Topos Semantics for a Higher-Order Temporal Logic of Actions
Philip Johnson-Freyd (Sandia National Laboratories), Jon Aytac (Sandia, National Laboratories), Geoffrey Hulette (Sandia National Laboratories)
TL;DR
This paper introduces a higher-order extension of TLA, a temporal logic, using categorical methods to model real-time semantics with actions representing time dilations and delays.
Contribution
It develops the first model of higher-order TLA by employing categorical techniques and presheaf topoi to incorporate higher-order features into the logic.
Findings
Categorical techniques successfully model real-time semantics for TLA.
Construction of the first higher-order TLA model.

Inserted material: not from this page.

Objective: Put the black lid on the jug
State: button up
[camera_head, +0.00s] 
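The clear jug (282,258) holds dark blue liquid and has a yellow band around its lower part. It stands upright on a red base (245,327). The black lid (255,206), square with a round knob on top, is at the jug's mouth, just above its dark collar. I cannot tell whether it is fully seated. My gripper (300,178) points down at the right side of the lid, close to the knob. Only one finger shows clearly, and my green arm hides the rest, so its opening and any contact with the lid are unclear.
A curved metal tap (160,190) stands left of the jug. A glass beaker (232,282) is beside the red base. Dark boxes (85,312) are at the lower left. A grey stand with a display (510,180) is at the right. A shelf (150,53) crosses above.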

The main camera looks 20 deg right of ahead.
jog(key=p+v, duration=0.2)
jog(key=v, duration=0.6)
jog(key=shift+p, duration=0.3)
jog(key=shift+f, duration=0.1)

Use of geometric morphisms to relate stutters and falters.
Abstract
TLA is a popular temporal logic for writing stuttering-invariant specifications of digital systems. However, TLA lacks higher-order features useful for specifying modern software written in higher-order programming languages. We use categorical techniques to recast a real-time semantics for TLA in terms of the actions of a group of time dilations, or "stutters," and an extension by a monoid incorporating delays, or "falters." Via the geometric morphism of the associated presheaf topoi induced by the inclusion of stutters into falters, we construct the first model of a higher-order TLA.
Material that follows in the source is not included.